Once I had the popcorn layered on the tray, I cut it into rough squares using a sharp knife, then I let it set in the fridge overnight – I thought that this would make it easier to snap into pieces in the morning, before putting it in a tin to take to work. I don’t know if it would have been *more* difficult had I let it set at room temperature, but certainly it was still very sticky and not at all snappy when it came to breaking it into pieces. The caramel never sets hard, like the caramel popcorn you buy in bags in the cinema, but it was all the more delicious for it, in my opinion. There’s also an element of fun to it, one of my colleagues described it as like being a naughty kid with sticky fingers, it takes you back to those barely remembered childhood memories of eating just for pleasure and not caring if whatever it was you were eating ended up all over your hands, arms, face and hair. What I’m trying to say is be ready to wash your hands afterwards, or perhaps provide little bowls of hot water and lemon, or moist towelettes.
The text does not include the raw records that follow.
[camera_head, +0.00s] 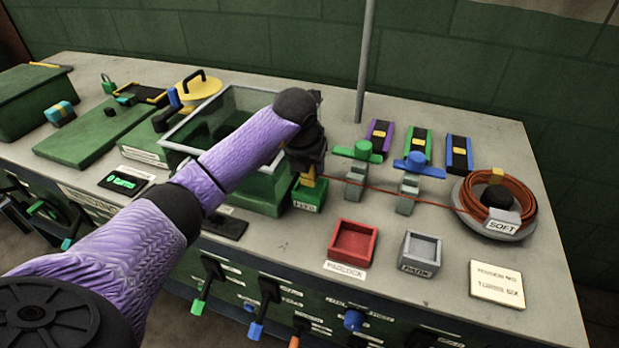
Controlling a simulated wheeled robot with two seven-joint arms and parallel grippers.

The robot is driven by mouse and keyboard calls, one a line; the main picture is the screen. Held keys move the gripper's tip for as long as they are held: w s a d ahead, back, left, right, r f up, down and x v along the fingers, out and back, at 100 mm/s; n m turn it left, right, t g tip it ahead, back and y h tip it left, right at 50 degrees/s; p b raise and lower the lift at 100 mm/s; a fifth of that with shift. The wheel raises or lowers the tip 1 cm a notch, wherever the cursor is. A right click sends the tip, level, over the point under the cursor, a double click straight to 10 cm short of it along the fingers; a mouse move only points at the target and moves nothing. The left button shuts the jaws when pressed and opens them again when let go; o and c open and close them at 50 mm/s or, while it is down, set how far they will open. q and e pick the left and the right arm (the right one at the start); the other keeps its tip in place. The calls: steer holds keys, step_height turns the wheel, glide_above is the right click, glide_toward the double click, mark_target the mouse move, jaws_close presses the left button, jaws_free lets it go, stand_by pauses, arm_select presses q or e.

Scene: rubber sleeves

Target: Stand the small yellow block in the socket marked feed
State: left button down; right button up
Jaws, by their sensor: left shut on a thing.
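My left arm in its purple sleeve reaches in from the left. Its dark gripper (308,172) points down over a small green socket (310,196) with a white label on its front, too small to read surely. The gripper is shut on the small yellow block (308,181), which shows just under the fingers, upright, at the socket's opening. I cannot tell whether it rests on the socket's floor. My right gripper is not in view.
A green glass-walled tank (268,187) stands close left of the socket. Grey clamps with a green handle (358,151) and a blue handle (420,165) stand to the right, with an orange cable (385,191) running past. A red tray (353,243) and grey tray (420,252) sit in front.

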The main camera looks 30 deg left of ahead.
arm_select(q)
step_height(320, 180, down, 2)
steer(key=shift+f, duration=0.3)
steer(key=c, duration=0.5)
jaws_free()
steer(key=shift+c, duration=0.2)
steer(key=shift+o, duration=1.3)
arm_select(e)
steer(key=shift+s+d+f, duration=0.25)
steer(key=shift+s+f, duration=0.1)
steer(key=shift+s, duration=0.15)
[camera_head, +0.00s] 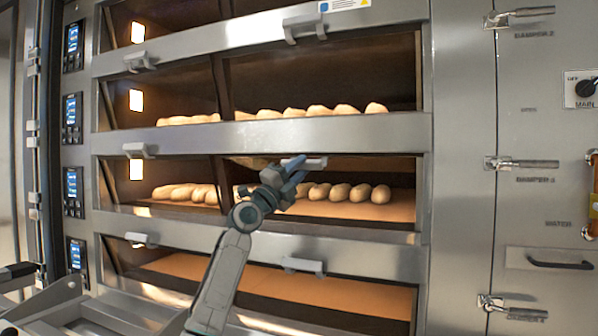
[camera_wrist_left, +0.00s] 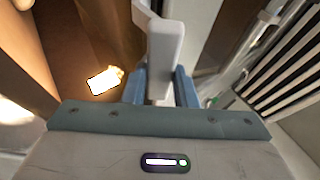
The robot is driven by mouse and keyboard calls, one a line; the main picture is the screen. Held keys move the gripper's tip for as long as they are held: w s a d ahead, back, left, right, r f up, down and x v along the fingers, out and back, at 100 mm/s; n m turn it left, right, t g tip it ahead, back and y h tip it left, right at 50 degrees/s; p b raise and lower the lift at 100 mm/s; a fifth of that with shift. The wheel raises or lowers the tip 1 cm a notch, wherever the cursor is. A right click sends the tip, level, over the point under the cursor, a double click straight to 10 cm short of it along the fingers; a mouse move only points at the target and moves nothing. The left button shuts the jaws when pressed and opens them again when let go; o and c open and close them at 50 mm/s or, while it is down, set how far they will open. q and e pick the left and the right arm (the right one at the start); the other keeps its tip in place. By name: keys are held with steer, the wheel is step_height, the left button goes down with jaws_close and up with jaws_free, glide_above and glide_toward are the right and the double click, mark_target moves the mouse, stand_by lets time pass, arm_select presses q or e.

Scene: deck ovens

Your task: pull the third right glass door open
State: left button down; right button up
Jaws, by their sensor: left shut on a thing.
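My left gripper (camera_head: 292,170) reaches up from the bottom of the head view to the right-hand side of the third oven deck. It is shut on the pale door handle (camera_head: 312,163). In the left wrist view the handle (camera_wrist_left: 165,50) stands between the two blue fingers. The third right glass door (camera_head: 335,172) belongs to this handle, in front of a row of loaves. Its handle sits a little below the steel bar above. The glass is hard to make out, so I cannot tell how far the door is open. My right gripper is not in view.
The third left door has its own handle (camera_head: 138,151). The bottom deck's right handle (camera_head: 303,265) lies below my wrist. Loaves (camera_head: 320,111) fill the deck above; the bottom deck (camera_head: 340,295) looks empty. Latches (camera_head: 520,163) stick out from the steel panel at right.

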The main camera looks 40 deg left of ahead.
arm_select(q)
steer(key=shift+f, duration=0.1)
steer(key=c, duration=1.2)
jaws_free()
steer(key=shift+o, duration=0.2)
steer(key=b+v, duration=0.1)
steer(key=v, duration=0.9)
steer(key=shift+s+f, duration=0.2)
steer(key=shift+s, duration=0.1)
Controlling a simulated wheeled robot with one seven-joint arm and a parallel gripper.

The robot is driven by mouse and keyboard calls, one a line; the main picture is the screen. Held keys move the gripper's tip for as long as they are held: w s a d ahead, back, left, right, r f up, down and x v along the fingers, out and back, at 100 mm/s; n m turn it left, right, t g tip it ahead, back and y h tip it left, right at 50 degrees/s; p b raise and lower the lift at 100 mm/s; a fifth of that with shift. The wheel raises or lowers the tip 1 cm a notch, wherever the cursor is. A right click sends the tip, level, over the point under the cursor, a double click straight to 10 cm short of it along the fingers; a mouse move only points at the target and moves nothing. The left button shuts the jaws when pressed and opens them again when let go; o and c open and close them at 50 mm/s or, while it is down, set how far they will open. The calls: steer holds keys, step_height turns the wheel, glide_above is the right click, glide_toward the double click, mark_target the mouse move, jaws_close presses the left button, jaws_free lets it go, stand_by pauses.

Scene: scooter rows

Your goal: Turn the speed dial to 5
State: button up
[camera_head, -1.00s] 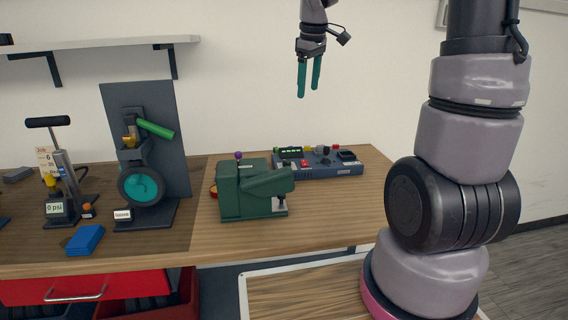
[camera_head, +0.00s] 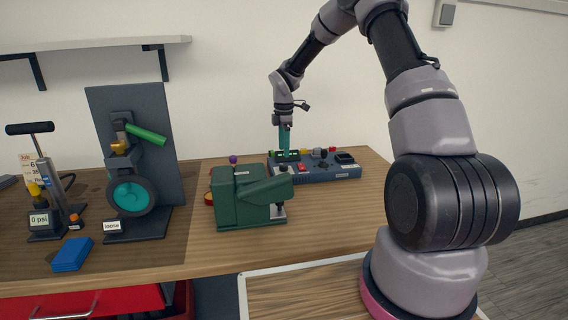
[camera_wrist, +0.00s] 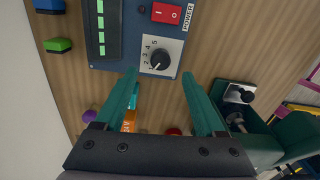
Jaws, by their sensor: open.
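The speed dial (camera_wrist: 160,58) is a black knob on a white plate numbered up to 5, on a blue-grey control panel (camera_wrist: 110,58) in the wrist view. The knob's exact pointer setting is too small to read surely. The panel (camera_head: 330,173) also shows in the head view at the back right of the bench. My gripper (camera_wrist: 165,85) is open and empty, its two teal fingers spread on either side of the dial, and I cannot see contact. In the head view my gripper (camera_head: 285,148) is over the panel's left end and hides part of it.
A red POWER switch (camera_wrist: 167,13) and a green-lit bar display (camera_wrist: 101,30) flank the dial. A green machine (camera_head: 240,200) stands in front of the panel. A wheel stand (camera_head: 133,190), a pump (camera_head: 45,205) and a blue block (camera_head: 72,254) are to the left.

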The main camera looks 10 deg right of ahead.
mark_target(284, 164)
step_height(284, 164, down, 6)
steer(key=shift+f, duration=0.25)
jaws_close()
So there you have it, lovely sticky, sweet-savoury, circus-dream-scented popcorn. It was a very popular choice at work, and hardly took any time to make which makes it a good weeknight treat. You could go ahead and eat it as soon as it’s cooled on the tray, which probably wouldn’t take much longer than half an hour, or it keeps for up to three days according to Martha who, for now, I implicitly trust in all matters culinary. On financial matters I shall seek other advice, though.